begin AVAILABLE DATA
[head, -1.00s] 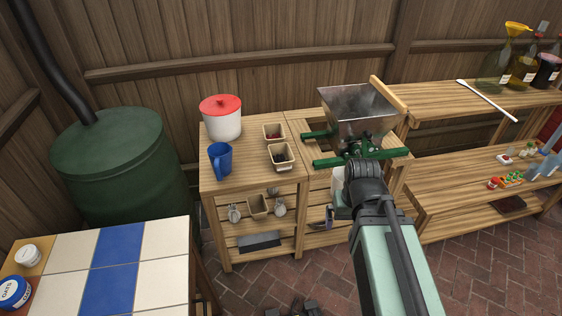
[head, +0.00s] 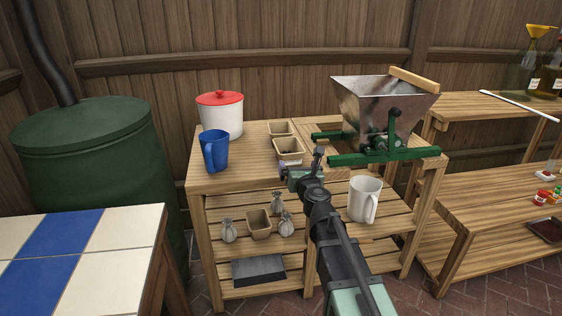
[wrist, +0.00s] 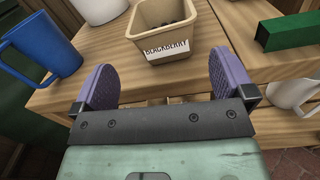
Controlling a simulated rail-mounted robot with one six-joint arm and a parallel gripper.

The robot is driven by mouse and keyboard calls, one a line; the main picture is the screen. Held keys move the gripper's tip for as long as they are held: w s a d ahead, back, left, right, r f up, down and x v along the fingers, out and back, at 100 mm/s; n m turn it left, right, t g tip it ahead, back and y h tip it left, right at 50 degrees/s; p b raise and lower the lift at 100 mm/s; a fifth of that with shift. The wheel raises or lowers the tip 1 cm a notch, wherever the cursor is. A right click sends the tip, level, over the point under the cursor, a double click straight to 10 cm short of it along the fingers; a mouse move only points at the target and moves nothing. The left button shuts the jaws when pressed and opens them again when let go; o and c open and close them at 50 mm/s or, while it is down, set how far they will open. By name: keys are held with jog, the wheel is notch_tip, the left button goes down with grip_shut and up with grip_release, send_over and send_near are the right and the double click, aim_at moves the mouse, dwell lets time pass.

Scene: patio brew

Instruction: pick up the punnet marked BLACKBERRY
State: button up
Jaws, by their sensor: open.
end AVAILABLE DATA
● EXERCISE DIRECTIONS
Please write out all of the material above without changing a word, and omit any pictures.

● EXPECTED ANSWER
[head, -1.00s] 
[head, +0.00s] 
[wrist, +0.00s] 
Controlling a simulated rail-mounted robot with one six-joint arm and a parallel gripper.

The robot is driven by mouse and keyboard calls, one a line; the main picture is the screen. Held keys move the gripper's tip for as long as they are held: w s a d ahead, back, left, right, r f up, down and x v along the fingers, out and back, at 100 mm/s; n m turn it left, right, t g tip it ahead, back and y h tip it left, right at 50 degrees/s; p b raise and lower the lift at 100 mm/s; a fifth of that with shift. The wheel raises or lowers the tip 1 cm a notch, wherever the cursor is. A right click sends the tip, level, over the point under the cursor, a double click straight to 10 cm short of it along the fingers; a mouse move only points at the target and moves nothing. The left button shuts the jaws when pressed and opens them again when let go; o and c open and close them at 50 mm/s or, while it is down, set how far they will open. By name: keys are held with jog, the wheel is notch_tip, the left button goes down with grip_shut and up with grip_release, send_over and send_near are the right and the double click, aim_at moves the mouse, dwell lets time pass.

Scene: patio brew

Instruction: pick up the punnet marked BLACKBERRY
State: button up
Jaws, by their sensor: open.

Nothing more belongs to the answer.